### Task prompt
Every record below should be transcribed exactly. Omit the images.

[Start]

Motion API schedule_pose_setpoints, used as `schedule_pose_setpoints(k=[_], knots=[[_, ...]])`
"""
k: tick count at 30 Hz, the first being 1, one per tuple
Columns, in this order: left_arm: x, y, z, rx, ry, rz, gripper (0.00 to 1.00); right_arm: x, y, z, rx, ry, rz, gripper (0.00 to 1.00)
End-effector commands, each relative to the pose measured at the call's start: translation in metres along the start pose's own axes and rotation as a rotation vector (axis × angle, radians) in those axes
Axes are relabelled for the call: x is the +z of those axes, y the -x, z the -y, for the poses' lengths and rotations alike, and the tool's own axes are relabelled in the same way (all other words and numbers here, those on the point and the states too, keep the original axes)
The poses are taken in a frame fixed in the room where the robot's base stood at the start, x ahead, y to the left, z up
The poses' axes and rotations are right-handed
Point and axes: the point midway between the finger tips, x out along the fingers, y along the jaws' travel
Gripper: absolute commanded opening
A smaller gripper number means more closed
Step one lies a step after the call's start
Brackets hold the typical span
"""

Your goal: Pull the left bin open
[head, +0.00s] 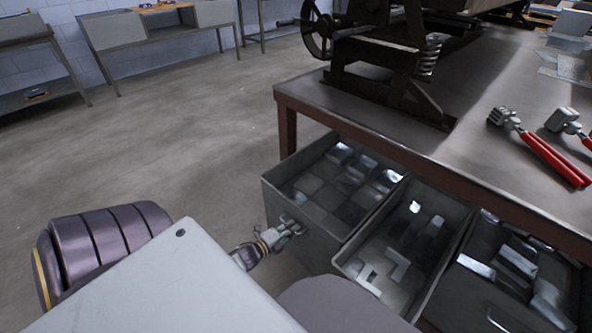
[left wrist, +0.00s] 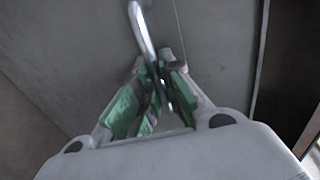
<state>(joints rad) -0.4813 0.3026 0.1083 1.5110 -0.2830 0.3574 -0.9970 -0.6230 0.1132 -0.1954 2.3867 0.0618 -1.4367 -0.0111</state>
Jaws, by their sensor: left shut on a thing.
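The left bin (head: 275,205) is a grey metal drawer under the workbench, pulled out from beneath the bench top, with flat metal pieces inside. My left gripper (head: 288,232) is at its front face, at the handle. In the left wrist view, the gripper's green-padded fingers (left wrist: 155,95) are closed around the curved metal handle (left wrist: 143,28) on the grey bin front (left wrist: 75,45). The handle's lower part is partly hidden between the fingers. My right gripper is not in view.
A middle bin (head: 350,268) and a right bin (head: 490,318) with metal pieces stand beside it, also out. The workbench (head: 360,130) carries a dark machine (head: 385,65) and red-handled tools (head: 545,150). Open floor (head: 190,130) lies left of the bins.

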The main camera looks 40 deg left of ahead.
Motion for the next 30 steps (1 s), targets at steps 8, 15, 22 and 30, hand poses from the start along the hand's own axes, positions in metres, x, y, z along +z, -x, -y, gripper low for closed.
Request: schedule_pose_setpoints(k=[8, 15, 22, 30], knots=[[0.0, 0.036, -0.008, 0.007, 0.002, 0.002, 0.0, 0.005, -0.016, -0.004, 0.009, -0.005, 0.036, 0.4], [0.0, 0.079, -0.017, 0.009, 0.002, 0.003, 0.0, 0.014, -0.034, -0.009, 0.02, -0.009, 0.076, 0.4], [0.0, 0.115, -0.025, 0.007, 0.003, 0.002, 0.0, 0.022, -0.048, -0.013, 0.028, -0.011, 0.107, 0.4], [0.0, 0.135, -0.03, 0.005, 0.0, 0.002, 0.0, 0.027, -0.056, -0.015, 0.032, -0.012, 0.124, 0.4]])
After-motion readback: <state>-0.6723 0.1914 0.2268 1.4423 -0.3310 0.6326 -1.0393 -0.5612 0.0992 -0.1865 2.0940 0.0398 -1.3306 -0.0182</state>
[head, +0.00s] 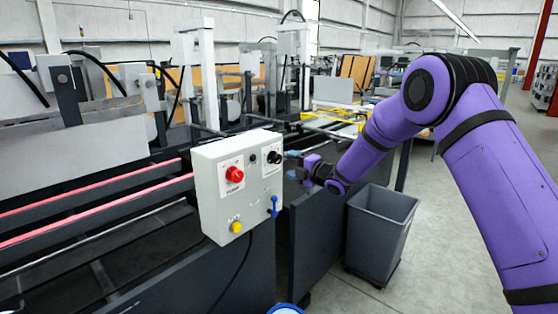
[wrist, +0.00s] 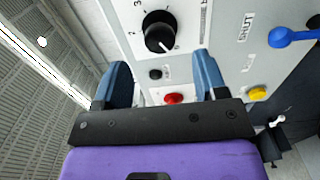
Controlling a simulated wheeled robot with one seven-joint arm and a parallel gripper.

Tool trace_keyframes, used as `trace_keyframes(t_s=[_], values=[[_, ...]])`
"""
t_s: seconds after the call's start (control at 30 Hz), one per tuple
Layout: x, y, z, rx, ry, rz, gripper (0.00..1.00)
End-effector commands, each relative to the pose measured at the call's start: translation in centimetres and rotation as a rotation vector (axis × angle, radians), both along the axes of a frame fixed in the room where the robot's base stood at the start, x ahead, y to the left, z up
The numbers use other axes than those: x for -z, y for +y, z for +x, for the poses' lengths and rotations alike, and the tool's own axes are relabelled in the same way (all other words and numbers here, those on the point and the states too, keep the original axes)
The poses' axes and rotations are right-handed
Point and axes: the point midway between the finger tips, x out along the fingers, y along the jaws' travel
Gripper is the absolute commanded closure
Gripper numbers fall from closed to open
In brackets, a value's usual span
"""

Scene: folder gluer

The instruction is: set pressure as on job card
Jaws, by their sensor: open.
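A white control box (head: 208,185) stands on the front of the machine. Its black pressure knob (head: 274,157) is at the upper right of its face; in the wrist view the knob (wrist: 160,31) has a white pointer line and numbers around it. My gripper (head: 295,164) is just right of the box, in front of the knob and apart from it. In the wrist view my gripper (wrist: 164,85) has its two blue fingers spread, with nothing between them. The knob lies beyond the fingertips. No job card can be made out.
The box also carries a red knob (head: 234,174), a yellow button (head: 236,227) and a blue lever (head: 274,206), which sits near a "SHUT" label in the wrist view. A grey bin (head: 377,235) stands on the floor to the right. Open floor lies beyond it.

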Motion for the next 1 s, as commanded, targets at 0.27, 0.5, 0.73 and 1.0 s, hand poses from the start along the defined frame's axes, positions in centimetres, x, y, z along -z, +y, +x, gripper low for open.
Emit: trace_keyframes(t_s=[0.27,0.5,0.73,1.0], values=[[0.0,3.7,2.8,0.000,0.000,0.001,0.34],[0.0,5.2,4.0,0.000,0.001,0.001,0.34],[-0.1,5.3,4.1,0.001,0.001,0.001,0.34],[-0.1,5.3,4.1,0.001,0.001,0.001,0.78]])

[End]

### Problem solution
Motion API schedule_pose_setpoints, used as `schedule_pose_setpoints(k=[_], knots=[[_, ...]])`
"""
k: tick count at 30 Hz, the first being 1, one per tuple
Columns, in this order: left_arm: x, y, z, rx, ry, rz, gripper (0.00 to 1.00); right_arm: x, y, z, rx, ry, rz, gripper (0.00 to 1.00)
End-effector commands, each relative to the pose measured at the call's start: translation in metres along the start pose's own axes and rotation as a rotation vector (axis × angle, radians) in those axes
Axes are relabelled for the call: x is the +z of those axes, y the -x, z the -y, for the poses' lengths and rotations alike, and the tool's own axes are relabelled in the same way (all other words and numbers here, those on the point and the states too, keep the original axes)
The poses are taken in a frame fixed in the room where the robot's base stood at the start, x ahead, y to the left, z up
The poses' axes and rotations are right-handed
Point and axes: the point midway between the finger tips, x out along the fingers, y along the jaws' travel
Gripper: absolute commanded opening
A smaller gripper number means more closed
Step one lies a step after the call's start
Brackets hold the typical span
"""

Your goal: Pull the left bin open
[head, +0.00s] 
[left wrist, +0.00s] 
<state>(joints rad) -0.4813 0.3026 0.1083 1.5110 -0.2830 0.3574 -0.9970 -0.6230 0.1132 -0.1954 2.3867 0.0618 -1.4367 -0.0111</state>
Jaws, by their sensor: left shut on a thing.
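The left bin (head: 275,205) is a grey metal drawer under the workbench, pulled out from beneath the bench top, with flat metal pieces inside. My left gripper (head: 288,232) is at its front face, at the handle. In the left wrist view, the gripper's green-padded fingers (left wrist: 155,95) are closed around the curved metal handle (left wrist: 143,28) on the grey bin front (left wrist: 75,45). The handle's lower part is partly hidden between the fingers. My right gripper is not in view.
A middle bin (head: 350,268) and a right bin (head: 490,318) with metal pieces stand beside it, also out. The workbench (head: 360,130) carries a dark machine (head: 385,65) and red-handled tools (head: 545,150). Open floor (head: 190,130) lies left of the bins.

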The main camera looks 40 deg left of ahead.
Motion for the next 30 steps (1 s), targets at steps 8, 15, 22 and 30, hand poses from the start along the hand's own axes, positions in metres, x, y, z along +z, -x, -y, gripper low for closed.
Request: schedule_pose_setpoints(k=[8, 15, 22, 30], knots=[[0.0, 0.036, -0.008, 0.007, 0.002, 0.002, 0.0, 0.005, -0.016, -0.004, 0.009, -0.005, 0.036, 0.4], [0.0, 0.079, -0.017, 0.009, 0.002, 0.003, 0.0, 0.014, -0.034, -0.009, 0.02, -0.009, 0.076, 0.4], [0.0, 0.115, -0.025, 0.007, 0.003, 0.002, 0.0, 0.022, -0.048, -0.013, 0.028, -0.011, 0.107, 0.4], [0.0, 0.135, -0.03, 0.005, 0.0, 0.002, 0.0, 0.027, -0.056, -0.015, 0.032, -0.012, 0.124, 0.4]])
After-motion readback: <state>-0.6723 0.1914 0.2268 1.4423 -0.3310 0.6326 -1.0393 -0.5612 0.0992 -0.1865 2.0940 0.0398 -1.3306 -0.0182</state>
[head, +0.00s] 
[wrist, +0.00s] 
Controlling a simulated wheeled robot with one seven-joint arm and a parallel gripper.

Tool trace_keyframes, used as `trace_keyframes(t_s=[_], values=[[_, ...]])`
"""
t_s: seconds after the call's start (control at 30 Hz), one per tuple
Layout: x, y, z, rx, ry, rz, gripper (0.00..1.00)
End-effector commands, each relative to the pose measured at the call's start: translation in centimetres and rotation as a rotation vector (axis × angle, radians), both along the axes of a frame fixed in the room where the robot's base stood at the start, x ahead, y to the left, z up
The numbers use other axes than those: x for -z, y for +y, z for +x, for the poses' lengths and rotations alike, and the tool's own axes are relabelled in the same way (all other words and numbers here, those on the point and the states too, keep the original axes)
The poses' axes and rotations are right-handed
Point and axes: the point midway between the finger tips, x out along the fingers, y along the jaws' travel
Gripper is the absolute commanded closure
Gripper numbers fall from closed to open
In brackets, a value's usual span
"""

Scene: folder gluer

The instruction is: set pressure as on job card
Jaws, by their sensor: open.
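A white control box (head: 208,185) stands on the front of the machine. Its black pressure knob (head: 274,157) is at the upper right of its face; in the wrist view the knob (wrist: 160,31) has a white pointer line and numbers around it. My gripper (head: 295,164) is just right of the box, in front of the knob and apart from it. In the wrist view my gripper (wrist: 164,85) has its two blue fingers spread, with nothing between them. The knob lies beyond the fingertips. No job card can be made out.
The box also carries a red knob (head: 234,174), a yellow button (head: 236,227) and a blue lever (head: 274,206), which sits near a "SHUT" label in the wrist view. A grey bin (head: 377,235) stands on the floor to the right. Open floor lies beyond it.

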Motion for the next 1 s, as commanded, targets at 0.27, 0.5, 0.73 and 1.0 s, hand poses from the start along the defined frame's axes, positions in centimetres, x, y, z along -z, +y, +x, gripper low for open.
Emit: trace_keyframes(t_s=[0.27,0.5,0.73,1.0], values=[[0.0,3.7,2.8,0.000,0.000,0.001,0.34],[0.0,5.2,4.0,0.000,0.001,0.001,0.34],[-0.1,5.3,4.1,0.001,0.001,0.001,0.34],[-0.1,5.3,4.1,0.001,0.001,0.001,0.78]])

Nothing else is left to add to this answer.